The theory that Modi has gotten over 2014 can also be verified from the fact that he disbanded the tech-savvy team of Prashant Kishore soon after the victory. People wondered why did he do that, and after the Bihar defeat, they thought it was a blunder. But that was another signal that Modi had decided to start afresh after the victory. 2014 was history.
That leaves the last point – the core Hindutva voters. How does Modi make sure that they don’t lose the steam as is argued to have happened in 2004?
Well, here Modi’s job will perhaps be done by his haters. Even in 2014, he didn’t need to make any communal or divisive statements, but the Hindutva core was all geared up. Because his haters called him all names – a fascist who must be resisted if India has to be stopped from becoming a Hindu Rashtra. The elections were polarised for this group by the secularists, not by Modi.

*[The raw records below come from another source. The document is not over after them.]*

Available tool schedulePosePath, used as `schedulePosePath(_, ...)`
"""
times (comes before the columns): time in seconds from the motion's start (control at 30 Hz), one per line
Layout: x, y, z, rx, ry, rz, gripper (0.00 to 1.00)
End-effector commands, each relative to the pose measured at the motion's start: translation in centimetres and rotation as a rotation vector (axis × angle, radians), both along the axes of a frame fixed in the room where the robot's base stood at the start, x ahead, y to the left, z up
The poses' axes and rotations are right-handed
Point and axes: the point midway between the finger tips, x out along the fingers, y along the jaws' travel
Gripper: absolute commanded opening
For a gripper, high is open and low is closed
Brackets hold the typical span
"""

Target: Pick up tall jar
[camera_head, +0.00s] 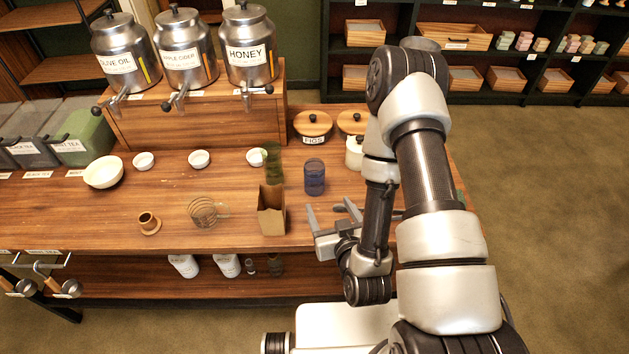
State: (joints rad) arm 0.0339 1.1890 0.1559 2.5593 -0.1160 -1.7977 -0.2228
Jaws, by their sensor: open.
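A blue see-through jar (315,178) stands upright on the wooden counter (180,225), right of centre. A tall green see-through vessel (273,165) stands to its left. A white lidded jar (354,158) stands to its right, partly hidden by my arm. No label shows which of these is the tall jar. My gripper (328,211) is open and appears empty, near the counter's front edge. In the picture it is just below the blue jar and apart from it.
A brown paper bag (271,212) stands left of my gripper, with a coiled glass-like item (204,211) farther left. Several white bowls and lidded wooden-topped jars line the back. Metal dispensers (247,50) stand on a raised shelf behind.

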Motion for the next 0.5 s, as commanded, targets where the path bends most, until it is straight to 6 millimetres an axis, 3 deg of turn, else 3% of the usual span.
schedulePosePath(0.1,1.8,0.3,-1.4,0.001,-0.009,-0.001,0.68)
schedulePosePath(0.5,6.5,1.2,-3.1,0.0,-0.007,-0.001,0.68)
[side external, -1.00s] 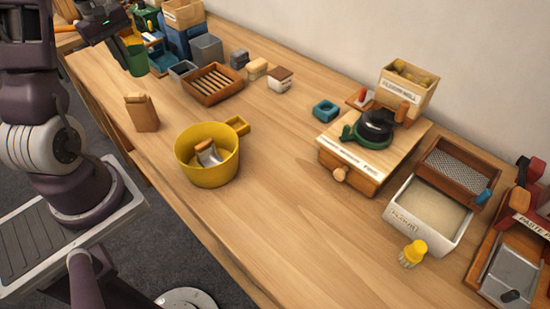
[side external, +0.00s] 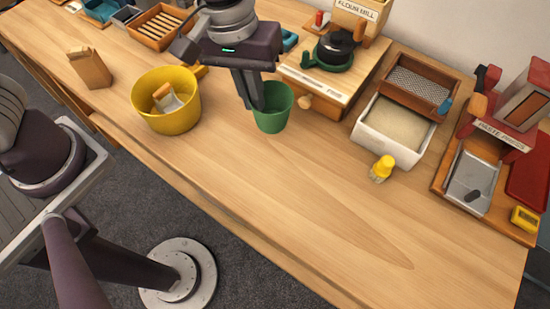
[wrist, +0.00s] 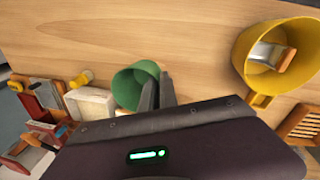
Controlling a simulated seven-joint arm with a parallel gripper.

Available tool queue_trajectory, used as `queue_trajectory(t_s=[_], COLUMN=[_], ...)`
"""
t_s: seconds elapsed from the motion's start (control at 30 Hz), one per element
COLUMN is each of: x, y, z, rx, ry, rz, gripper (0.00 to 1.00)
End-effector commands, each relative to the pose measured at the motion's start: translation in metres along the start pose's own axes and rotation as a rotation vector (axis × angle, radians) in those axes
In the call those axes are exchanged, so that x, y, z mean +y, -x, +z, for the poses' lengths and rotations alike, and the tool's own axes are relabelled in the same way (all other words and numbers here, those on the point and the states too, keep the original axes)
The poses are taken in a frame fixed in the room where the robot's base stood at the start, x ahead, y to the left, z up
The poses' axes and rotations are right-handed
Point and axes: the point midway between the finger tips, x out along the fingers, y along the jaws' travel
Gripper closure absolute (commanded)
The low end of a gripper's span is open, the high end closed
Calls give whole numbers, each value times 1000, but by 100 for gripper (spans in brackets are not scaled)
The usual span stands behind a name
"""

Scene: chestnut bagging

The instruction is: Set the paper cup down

Even now the Hindutva core group is not exactly happy – as the government has not freed temples, or removed RTE that exempts minority run schools, or acted on any other pet projects like Ram Temple. But they will be energised and polarised by the hyperactive secularists of this country, who simply can’t change.
Just see the latest example of Triple Talaq or Uniform Civil Code. It is not BJP, but Modi haters who are making it a Hindu vs Muslim issue. In fact forget these issues, even demonetisation has been made into Hindu vs Muslim issue!
— आज तक (@aajtak) November 26, 2016
भाजपा कहती है हम हिन्दुओं की पार्टी हैं। नोटबंदी में तो भाजपा ने हिन्दुओं को भी नहीं छोड़ा। हिन्दुओं को भी बर्बाद कर दिया।
— Arvind Kejriwal (@ArvindKejriwal) November 20, 2016
Well, they say that history repeats itself, and Modi’s challenge is to make sure it doesn’t. As of now, he appears to have a plan to stop that, and create history again.